To be clear, monitoring and trend analysis are important. Monitoring and logging of various metrics is critical to maintaining visibility into a system’s health and operability. Without discovery and addressing of problems early, teams may not have the capacity and data to handle problems at the rate at which they could happen. Balancing efforts of proactive monitoring and readiness for inevitable failure provides the best holistic approach.
The case study of CSG International at the end of Chapter 9 serves as an illustration of this point. They weren’t thinking holistically; a post-incident review provided them with a clearer vision of the work actually performed, leading to the opening up of much-needed additional resources.
This is not to say RCAs can’t provide value. They can play a role in improving the overall health of the system.
Corrective actions can effectively implement fixes to the system and restore service. However, when we identify something within our systems that has broken and we instinctually act to identify and rectify the cause, we miss out on the real value of analyzing incidents retrospectively.

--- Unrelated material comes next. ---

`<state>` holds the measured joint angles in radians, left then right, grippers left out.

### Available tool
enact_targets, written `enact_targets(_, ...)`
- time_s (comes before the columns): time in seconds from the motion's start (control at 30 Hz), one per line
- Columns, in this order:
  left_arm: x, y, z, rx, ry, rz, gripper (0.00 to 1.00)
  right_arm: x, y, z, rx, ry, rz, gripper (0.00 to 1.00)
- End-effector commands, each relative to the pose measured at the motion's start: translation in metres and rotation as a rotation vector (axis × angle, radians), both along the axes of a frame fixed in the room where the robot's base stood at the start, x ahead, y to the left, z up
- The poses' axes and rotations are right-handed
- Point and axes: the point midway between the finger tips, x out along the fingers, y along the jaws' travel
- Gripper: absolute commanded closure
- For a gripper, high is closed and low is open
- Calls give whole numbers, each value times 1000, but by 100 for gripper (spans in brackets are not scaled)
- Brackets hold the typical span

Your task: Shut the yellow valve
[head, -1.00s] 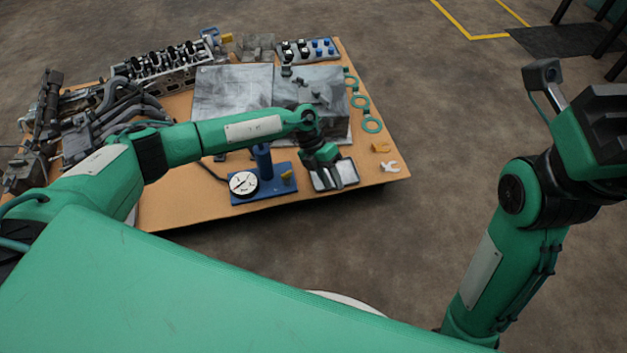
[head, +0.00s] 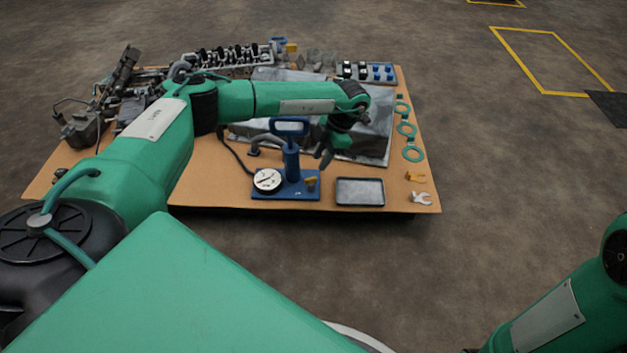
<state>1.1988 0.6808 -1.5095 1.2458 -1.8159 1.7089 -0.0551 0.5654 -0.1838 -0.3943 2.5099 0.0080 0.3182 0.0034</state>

We miss the opportunity to learn when we focus solely on returning our systems to their state prior to failure rather than spending efforts to make them even better than before.
We waste a chance to create adaptable, flexible, or even perhaps self-healing systems. We miss the opportunity to spot ways in which the system can start to evolve with the service we are providing. As demand for our services and resources changes in unexpected ways, we must design our systems to be able to respond in unison.
Think back to the huddled group discussing the events surrounding the botched migration I was involved in. Had we performed an analysis focused solely on identifying cause—who was to blame and what needed to be fixed—we would have left a lot of amazing information on the table.
Instead, we discovered a huge amount about the system that can now be categorized as “known” by a greater number of people in the organization, nudging our sense of certainty about the “normal” behavior and state of our system further in our favor.